▶ [Aim] Type out the material below exactly.

▶ [Provided data]
>> START
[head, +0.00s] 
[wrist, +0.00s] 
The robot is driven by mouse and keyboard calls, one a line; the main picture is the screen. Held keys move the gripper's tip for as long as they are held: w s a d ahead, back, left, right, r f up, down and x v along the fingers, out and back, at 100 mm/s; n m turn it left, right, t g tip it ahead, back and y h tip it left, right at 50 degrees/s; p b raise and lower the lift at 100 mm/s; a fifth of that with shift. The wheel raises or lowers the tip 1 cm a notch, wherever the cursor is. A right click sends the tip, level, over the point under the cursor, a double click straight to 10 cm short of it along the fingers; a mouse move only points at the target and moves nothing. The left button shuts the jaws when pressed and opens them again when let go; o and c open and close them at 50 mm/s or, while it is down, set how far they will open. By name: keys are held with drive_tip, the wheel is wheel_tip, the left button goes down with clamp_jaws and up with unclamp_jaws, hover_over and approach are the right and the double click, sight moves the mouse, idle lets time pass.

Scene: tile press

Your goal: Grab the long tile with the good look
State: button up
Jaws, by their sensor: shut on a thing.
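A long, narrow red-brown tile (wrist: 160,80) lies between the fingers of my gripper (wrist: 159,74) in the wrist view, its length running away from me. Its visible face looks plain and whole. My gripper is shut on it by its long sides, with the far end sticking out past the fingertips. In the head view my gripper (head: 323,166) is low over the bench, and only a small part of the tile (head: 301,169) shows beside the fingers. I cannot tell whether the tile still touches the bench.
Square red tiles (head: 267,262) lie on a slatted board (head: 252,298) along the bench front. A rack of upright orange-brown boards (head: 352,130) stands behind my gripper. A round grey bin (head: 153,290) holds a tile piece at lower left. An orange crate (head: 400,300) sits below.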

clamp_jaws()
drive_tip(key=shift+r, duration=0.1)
>> END
▶ [Task output]
[head, +0.00s] 
[wrist, +0.00s] 
The robot is driven by mouse and keyboard calls, one a line; the main picture is the screen. Held keys move the gripper's tip for as long as they are held: w s a d ahead, back, left, right, r f up, down and x v along the fingers, out and back, at 100 mm/s; n m turn it left, right, t g tip it ahead, back and y h tip it left, right at 50 degrees/s; p b raise and lower the lift at 100 mm/s; a fifth of that with shift. The wheel raises or lowers the tip 1 cm a notch, wherever the cursor is. A right click sends the tip, level, over the point under the cursor, a double click straight to 10 cm short of it along the fingers; a mouse move only points at the target and moves nothing. The left button shuts the jaws when pressed and opens them again when let go; o and c open and close them at 50 mm/s or, while it is down, set how far they will open. By name: keys are held with drive_tip, the wheel is wheel_tip, the left button goes down with clamp_jaws and up with unclamp_jaws, hover_over and approach are the right and the double click, sight moves the mouse, idle lets time pass.

Scene: tile press

Your goal: Grab the long tile with the good look
State: button up
Jaws, by their sensor: shut on a thing.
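A long, narrow red-brown tile (wrist: 160,80) lies between the fingers of my gripper (wrist: 159,74) in the wrist view, its length running away from me. Its visible face looks plain and whole. My gripper is shut on it by its long sides, with the far end sticking out past the fingertips. In the head view my gripper (head: 323,166) is low over the bench, and only a small part of the tile (head: 301,169) shows beside the fingers. I cannot tell whether the tile still touches the bench.
Square red tiles (head: 267,262) lie on a slatted board (head: 252,298) along the bench front. A rack of upright orange-brown boards (head: 352,130) stands behind my gripper. A round grey bin (head: 153,290) holds a tile piece at lower left. An orange crate (head: 400,300) sits below.

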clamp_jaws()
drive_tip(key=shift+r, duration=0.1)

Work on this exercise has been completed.